Şimdi, bu çağrı kapsamında kafalarda oluşan soru şudur: ABD’nin DEAŞ eliyle yaptığı katliamlara, PKK/YPG eliyle yaptığı taşımalara rağmen, Suriye’nin kuzey bölgesindeki Kürt nüfusu yüzde 20’yi aşmadığına göre, Putin, “Suriye’nin kuzeyindeki Kürtler” derken yalnızca sade vatandaş Kürtleri mi, PKK/YPG terör örgütünü mü işaret etmektedir? 

TÜRKİYE’NİN GÜCÜ MÜ EROZYONA UĞRATILMAK İSTENİYOR?

Bu çağırı, 29 Ekim’de Cenevre’de başlayacak olan ve katılımcı kadrosu belli Suriye için yeni anayasaya komisyonu çalışmaları kapsamında değerlendirildiğinde, “Rusya, ABD’nin yörüngesinden kurtarmak amacıyla YPG’yi anayasa sürecine dahil etmeye mi hazırlanıyor?” sorusu gündeme geliyor. Anlaşılan o ki, Rusya PKK/YPG kartını elden bırakmak istemiyor. O nedenle, Cenevre’deki anayasa masasında Türkiye’nin rolü erozyona uğratılmaya çalışılacaktır. 

Özetle, kısa vadede Suriye sorununun çözüldüğünü söylemek mümkün değildir. 2015’de Rusya’nın, Astana Süreci kapsamında Türkiye’nin Rusya ve İran ile birlikte Suriye’de bayrak göstermeye başlamasıyla bölgede yeni dengeler oluşmaya başlamıştır. 

Her fırsatta Suriye’nin toprak bütünlüğünden söz edilse de, alandaki aktörler buradaki kazanımlarını elde tutma çabasındadır. O nedenle, Suriye merkezli çıkar çatışmaları taşlar yerine oturuncaya kadar sürecektir. 

Türkiye’nin Barış Pınarı Harekatı, ABD ve Rusya ile peşpeşe imzalanan mutabakatlar bir bütün olarak değerlendirilmelidir. O nedenle, “Ankara’da ya da Soçi’de kim kazandı kim kaybetti?” sorgulaması için henüz zaman çok erkendir. 

ABD ile varılan Ankara Mutabakatı’nı ve hemen ardından yapılan Soçi Mutabakatı’nı birlikte değerlendirdiğimizde, Türkiye’nin bu süreçten hedeflediklerini elde etme konusunda kararlı bir tavır sergilediğini ve bu duruşunu muhataplarına kabul ettirdiğini söyleyebiliriz. 

Türkiye, bölgede kendisini dışlayan bir denklem kurulmasına asla izin vermeyeceğini ispatlamıştır.
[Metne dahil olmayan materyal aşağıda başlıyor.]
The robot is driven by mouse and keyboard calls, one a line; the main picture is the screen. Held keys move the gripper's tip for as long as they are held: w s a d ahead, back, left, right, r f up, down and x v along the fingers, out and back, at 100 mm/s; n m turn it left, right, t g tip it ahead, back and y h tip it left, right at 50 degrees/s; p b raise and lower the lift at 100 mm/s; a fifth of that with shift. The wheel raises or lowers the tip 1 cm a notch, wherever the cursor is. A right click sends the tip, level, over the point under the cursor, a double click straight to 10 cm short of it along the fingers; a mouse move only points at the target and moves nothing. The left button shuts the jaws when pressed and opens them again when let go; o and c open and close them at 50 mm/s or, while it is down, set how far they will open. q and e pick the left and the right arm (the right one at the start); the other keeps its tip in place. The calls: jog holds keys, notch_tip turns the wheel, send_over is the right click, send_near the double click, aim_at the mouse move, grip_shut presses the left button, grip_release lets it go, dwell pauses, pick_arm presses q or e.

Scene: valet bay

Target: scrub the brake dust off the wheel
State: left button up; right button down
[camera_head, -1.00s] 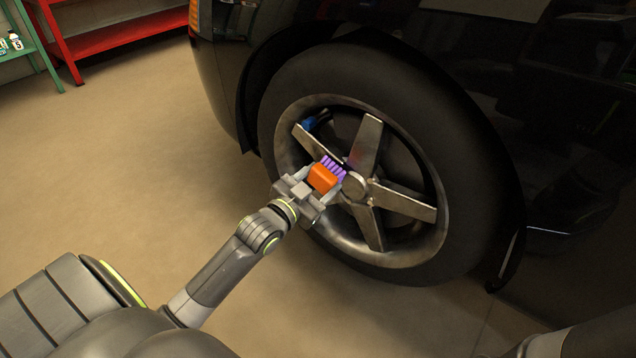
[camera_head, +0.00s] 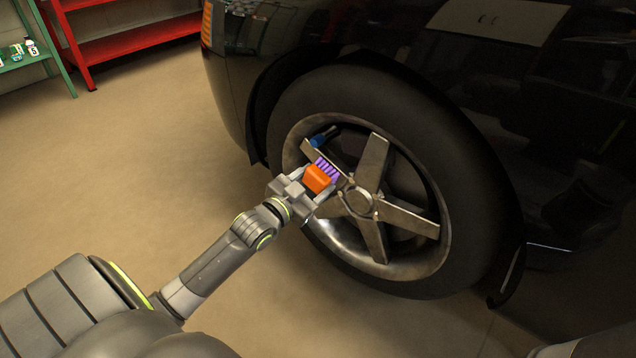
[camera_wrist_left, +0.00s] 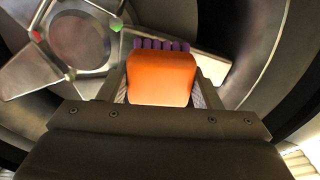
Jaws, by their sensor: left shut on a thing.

Türkiye açısından, Ankara ve Soçi mutabakatlarının en önemli sonucu budur. 

Barış Pınarı Harekatı’nda Türk askerinin sergilediği başarı sonrasında, Türkiye’yi işgalci edenler bile peşpeşe Ankara’yla temasa geçmeye başladılar.  

NAZARBAYEV’İN ROLÜ UNUTULMAMALI

Kısa vadede de olsa, terör tehdidini öteleyen Türkiye ABD ve Rusya ile yaptığı mutabakatlardan kazançlı çıkmıştır denilebilir. 

24 Kasım 2015’te Rus savaş uçağının düşürülmesi sonrasında buzlanan Türkiye-Rusya ilişkileri, dönemin Kazakistan Cumhurbaşkanı Nursultan Nazarbayev’in tarihi arabuluculuk girişimi ile normalleşme sürecine girmiş, Rusya ve İran’ın katılımıyla başlayan Astana Süreci, Türkiye’nin Suriye coğrafyasında operasyon yapmasının önünü açmıştı. 

Bugün Türkiye’nin iki küresel aktör olan ABD ve Rusya ile yaptığı mutabakatlar Türkiye’nin başarısı olarak değerlendiriliyor. Bu başarılar dizisinde Astana Süreci’nin etkisini ve bu tarihi sürecin mimarı Nursultan Nazarbayev’in rolünü unutmamak bir vefa borcudur.